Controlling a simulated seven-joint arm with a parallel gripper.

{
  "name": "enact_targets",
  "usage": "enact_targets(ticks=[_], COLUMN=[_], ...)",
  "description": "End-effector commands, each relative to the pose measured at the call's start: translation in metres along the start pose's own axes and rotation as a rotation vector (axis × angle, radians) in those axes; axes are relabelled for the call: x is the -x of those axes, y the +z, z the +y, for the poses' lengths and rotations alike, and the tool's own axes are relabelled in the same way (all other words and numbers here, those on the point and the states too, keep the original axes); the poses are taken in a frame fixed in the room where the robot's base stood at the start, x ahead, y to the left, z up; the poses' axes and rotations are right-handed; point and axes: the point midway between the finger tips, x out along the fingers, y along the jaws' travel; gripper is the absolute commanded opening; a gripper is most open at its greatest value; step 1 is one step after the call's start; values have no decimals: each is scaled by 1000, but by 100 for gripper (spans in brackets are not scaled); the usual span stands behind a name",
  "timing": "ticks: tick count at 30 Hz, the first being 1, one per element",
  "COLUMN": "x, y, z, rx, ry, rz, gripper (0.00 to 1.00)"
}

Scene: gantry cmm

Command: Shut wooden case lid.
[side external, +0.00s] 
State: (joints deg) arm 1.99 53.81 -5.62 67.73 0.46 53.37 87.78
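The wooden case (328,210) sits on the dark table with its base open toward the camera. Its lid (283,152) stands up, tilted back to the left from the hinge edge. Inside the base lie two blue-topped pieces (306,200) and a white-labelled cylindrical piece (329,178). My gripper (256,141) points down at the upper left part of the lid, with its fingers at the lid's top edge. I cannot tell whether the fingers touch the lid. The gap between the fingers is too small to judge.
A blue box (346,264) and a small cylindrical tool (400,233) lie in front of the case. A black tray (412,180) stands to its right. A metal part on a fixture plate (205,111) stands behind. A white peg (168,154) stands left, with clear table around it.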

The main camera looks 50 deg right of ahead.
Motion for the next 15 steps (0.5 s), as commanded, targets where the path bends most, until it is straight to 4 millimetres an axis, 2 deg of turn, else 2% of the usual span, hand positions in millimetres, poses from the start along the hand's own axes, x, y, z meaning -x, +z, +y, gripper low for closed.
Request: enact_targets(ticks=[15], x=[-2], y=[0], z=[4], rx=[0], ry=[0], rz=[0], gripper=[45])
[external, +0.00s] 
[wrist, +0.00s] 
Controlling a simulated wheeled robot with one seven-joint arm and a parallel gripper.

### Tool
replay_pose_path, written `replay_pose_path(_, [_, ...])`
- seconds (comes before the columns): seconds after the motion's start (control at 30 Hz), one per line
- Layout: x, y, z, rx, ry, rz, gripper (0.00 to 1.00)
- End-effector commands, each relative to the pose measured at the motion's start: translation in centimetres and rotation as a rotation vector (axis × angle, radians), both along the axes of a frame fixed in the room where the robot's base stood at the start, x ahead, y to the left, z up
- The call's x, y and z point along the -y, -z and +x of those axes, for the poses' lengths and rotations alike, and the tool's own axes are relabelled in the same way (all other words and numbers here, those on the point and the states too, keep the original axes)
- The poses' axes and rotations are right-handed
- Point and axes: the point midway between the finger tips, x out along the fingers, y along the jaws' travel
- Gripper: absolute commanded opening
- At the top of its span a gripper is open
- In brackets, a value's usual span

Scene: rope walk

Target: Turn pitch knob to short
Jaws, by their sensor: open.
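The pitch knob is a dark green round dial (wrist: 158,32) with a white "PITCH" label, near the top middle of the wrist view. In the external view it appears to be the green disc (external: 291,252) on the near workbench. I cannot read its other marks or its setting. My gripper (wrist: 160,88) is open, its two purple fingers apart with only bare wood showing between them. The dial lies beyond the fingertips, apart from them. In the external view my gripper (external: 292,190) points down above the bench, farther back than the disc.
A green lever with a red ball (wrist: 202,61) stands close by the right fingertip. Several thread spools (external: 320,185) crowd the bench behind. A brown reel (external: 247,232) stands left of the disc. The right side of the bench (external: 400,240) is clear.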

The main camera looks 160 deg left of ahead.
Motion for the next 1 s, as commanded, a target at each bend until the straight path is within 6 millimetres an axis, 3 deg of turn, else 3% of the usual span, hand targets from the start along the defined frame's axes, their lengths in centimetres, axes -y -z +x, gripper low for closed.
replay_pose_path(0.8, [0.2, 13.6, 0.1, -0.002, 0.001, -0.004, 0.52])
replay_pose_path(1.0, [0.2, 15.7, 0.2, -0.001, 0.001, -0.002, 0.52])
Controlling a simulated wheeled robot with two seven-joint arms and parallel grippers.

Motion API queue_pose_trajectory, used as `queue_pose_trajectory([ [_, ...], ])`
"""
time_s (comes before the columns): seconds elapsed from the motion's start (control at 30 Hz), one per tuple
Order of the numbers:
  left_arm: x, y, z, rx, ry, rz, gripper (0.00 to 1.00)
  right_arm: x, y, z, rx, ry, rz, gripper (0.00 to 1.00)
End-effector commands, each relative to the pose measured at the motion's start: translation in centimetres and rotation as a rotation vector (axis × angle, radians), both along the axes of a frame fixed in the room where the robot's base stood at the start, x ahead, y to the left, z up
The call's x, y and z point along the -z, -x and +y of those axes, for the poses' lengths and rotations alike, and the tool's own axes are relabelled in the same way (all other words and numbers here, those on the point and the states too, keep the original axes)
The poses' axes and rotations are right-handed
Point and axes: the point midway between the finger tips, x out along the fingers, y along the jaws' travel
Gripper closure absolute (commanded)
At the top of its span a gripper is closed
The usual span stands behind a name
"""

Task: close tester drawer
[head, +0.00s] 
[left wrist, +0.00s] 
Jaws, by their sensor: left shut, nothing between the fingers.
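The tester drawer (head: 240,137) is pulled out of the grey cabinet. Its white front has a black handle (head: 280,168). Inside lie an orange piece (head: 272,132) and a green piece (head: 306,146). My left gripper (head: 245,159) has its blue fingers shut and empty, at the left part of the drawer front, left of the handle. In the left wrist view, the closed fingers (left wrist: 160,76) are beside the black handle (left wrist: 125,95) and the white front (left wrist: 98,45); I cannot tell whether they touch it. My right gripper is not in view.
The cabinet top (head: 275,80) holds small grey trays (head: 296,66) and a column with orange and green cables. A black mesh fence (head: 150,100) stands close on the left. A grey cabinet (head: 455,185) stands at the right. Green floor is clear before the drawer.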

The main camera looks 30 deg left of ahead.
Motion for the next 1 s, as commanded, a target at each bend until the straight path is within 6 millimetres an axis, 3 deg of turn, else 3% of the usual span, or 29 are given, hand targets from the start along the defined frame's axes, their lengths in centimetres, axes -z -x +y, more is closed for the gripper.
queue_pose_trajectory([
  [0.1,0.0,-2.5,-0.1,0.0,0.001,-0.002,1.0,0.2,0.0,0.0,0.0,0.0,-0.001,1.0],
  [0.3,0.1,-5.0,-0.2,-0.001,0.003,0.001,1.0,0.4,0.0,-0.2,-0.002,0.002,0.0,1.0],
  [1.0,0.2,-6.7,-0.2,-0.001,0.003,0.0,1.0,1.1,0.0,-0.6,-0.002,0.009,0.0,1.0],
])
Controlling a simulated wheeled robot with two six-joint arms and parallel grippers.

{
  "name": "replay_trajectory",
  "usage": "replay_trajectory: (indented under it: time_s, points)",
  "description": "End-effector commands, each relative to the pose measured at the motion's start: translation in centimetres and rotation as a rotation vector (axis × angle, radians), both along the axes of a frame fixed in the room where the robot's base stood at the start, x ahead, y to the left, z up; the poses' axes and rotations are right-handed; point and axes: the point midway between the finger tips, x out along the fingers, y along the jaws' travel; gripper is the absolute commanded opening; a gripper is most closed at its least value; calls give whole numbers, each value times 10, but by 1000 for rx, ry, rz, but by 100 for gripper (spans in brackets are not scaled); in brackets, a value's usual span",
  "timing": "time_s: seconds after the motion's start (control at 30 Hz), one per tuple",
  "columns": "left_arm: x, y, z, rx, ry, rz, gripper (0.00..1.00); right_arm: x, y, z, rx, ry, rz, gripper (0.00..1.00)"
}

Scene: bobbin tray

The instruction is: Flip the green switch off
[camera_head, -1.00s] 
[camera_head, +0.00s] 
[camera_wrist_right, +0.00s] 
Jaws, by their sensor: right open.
= = = = =
Task directions: Reproduce, word for word, only the lines from the one that contains "rz, gripper (0.00..1.00);" through the final line.

Output for this task:
  "columns": "left_arm: x, y, z, rx, ry, rz, gripper (0.00..1.00); right_arm: x, y, z, rx, ry, rz, gripper (0.00..1.00)"
}

Scene: bobbin tray

The instruction is: Flip the green switch off
[camera_head, -1.00s] 
[camera_head, +0.00s] 
[camera_wrist_right, +0.00s] 
Jaws, by their sensor: right open.

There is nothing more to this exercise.